Luckily for Origen, none of the teams on their side of the bracket are top lane-centric. Even if LGD Gaming plays Lee “Flame” Hojong, the threat of TBQ or Lisheng “xiaoxi” Wei drifting top to rattle sOAZ is minimal, and sOAZ can contend with the 1v1. GODV roamed to the top lane in the game LGD played to triumph over Origen, but his form remains in question.
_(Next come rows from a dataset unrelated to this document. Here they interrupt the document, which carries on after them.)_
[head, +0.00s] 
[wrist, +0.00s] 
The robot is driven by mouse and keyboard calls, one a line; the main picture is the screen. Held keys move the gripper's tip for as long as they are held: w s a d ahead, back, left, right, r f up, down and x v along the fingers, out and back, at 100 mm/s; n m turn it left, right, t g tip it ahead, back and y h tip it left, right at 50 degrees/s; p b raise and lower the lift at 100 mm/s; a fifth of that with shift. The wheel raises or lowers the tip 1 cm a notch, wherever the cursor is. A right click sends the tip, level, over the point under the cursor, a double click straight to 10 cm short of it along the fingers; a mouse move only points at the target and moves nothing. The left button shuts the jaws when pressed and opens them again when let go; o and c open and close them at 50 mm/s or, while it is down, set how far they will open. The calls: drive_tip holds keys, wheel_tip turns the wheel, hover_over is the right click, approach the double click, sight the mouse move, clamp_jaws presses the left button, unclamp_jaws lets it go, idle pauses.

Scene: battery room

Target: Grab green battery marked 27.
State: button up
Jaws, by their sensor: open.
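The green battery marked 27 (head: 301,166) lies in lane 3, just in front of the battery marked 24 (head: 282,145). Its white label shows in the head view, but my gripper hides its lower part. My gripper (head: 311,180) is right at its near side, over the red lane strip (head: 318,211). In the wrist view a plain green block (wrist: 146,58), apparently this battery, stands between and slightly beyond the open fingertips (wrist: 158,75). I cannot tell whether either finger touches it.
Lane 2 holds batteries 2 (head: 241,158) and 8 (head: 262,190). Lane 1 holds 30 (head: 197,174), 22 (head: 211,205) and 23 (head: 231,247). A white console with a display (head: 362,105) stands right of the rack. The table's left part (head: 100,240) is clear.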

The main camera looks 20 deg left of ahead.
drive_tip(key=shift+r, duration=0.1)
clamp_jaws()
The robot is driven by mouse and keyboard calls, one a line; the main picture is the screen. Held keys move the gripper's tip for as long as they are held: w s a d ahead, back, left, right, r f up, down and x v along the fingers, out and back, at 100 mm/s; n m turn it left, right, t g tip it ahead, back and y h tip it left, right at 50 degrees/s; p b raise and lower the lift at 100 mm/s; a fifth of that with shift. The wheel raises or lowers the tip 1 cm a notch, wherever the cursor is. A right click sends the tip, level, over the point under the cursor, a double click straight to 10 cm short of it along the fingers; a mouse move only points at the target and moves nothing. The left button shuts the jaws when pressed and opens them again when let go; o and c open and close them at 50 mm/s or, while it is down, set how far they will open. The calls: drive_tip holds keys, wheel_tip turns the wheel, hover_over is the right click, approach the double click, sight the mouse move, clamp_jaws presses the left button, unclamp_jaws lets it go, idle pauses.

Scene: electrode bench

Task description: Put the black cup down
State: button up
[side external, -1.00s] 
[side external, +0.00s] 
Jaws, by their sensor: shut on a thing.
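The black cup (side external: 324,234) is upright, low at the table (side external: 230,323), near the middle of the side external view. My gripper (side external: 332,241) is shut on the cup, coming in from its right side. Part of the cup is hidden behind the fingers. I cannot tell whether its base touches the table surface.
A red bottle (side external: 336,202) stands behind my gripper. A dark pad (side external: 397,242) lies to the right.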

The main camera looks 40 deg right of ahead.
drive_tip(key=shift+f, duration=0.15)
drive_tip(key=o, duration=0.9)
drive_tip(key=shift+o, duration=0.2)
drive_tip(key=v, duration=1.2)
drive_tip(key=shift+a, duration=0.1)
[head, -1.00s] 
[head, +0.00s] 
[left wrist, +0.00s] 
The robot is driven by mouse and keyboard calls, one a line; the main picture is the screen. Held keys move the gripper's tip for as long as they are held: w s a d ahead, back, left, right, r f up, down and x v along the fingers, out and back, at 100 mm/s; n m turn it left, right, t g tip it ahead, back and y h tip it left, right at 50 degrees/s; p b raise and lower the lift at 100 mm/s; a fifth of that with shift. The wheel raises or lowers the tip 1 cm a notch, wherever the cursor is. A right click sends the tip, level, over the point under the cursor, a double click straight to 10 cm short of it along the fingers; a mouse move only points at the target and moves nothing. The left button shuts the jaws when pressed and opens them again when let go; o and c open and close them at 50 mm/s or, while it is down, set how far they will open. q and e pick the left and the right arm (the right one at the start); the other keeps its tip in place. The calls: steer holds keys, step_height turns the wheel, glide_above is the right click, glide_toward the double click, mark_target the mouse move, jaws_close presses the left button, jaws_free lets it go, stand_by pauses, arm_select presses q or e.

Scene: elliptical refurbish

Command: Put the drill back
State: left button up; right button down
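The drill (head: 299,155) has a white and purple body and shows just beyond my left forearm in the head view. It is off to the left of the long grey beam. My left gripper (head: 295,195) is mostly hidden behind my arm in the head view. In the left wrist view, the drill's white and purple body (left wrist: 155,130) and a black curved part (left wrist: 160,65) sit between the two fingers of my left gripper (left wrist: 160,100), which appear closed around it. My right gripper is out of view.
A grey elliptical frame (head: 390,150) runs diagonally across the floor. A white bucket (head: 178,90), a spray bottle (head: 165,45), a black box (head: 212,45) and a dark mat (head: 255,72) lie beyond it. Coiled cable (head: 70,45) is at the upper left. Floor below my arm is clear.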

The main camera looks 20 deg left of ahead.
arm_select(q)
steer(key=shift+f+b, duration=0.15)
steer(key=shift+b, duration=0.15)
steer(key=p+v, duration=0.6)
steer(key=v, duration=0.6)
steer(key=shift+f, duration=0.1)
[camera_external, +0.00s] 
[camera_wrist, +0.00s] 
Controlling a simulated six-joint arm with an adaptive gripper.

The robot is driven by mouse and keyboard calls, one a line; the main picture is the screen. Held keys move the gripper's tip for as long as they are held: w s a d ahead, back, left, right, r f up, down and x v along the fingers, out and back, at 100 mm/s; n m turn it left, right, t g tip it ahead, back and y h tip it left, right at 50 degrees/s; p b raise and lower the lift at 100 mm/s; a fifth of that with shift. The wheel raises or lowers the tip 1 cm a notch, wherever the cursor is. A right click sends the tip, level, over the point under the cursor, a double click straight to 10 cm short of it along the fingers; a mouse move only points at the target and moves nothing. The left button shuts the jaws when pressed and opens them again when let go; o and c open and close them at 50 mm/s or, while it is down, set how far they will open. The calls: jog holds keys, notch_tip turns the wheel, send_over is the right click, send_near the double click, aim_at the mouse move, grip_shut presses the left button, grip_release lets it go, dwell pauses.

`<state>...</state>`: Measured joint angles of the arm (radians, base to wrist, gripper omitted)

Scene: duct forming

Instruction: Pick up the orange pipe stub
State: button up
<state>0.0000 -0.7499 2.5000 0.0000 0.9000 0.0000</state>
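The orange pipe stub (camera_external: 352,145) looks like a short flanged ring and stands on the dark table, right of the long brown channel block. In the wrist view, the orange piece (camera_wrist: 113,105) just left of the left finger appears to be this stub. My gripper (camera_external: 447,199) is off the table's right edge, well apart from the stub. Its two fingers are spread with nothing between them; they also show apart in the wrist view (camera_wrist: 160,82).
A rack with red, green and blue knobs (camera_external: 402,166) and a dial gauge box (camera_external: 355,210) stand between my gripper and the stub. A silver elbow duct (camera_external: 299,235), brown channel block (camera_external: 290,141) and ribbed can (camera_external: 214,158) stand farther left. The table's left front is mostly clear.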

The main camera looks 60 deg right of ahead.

Origen’s setup may well mirror TSM’s—right down to the jungler TSM once imported from a relegated European team. I expect the tighter synergy in the jungle and support core to tug Origen across the matchup, but TSM’s mystique still poses a threat. If TSM scrape by LGD Gaming, Origen can study TSM's play in that series to dispel some of the challenge. They can also play to avoid confrontations with TSM entirely, much like they did in their Week 2 World Championship encounter.

An LGD quarterfinal victory is the larger threat, and the more exciting story. With a 1-1 record from the World Championship, LGD have shown they can overwhelm the EU team by discarding composure and snowballing the mid lane. With PowerOfEvil’s fixation on farming for later stages, it could be even easier for LGD to crumple Origen with a similar strategy. This is the possible pre-finals matchup by which I’m most intrigued. It’s liable to go either way.

That leaves only leaves the communication breakdown sOAZ mentioned that Origen experienced in semifinals at the World Championship. He told theScore eSports that Maurice "Amazing" Stückenschneider's seeming inactivity and teamfight misplays resulted from a failure to communicate. Should the problem recur, it could give them the look of last year's TSM. Thus far, the pheonomenon has only happened against SK Telecom T1, and a direct bye into semifinals should give Origen enough confidence to rattle off pickup lines.

Origen can make the finals if LGD relive the tilt against the team that started their World Championship spiral. They can also reclaim their dignity. IEM San Jose may yet grant redemption wishes for TSM or LGD. Let the games begin.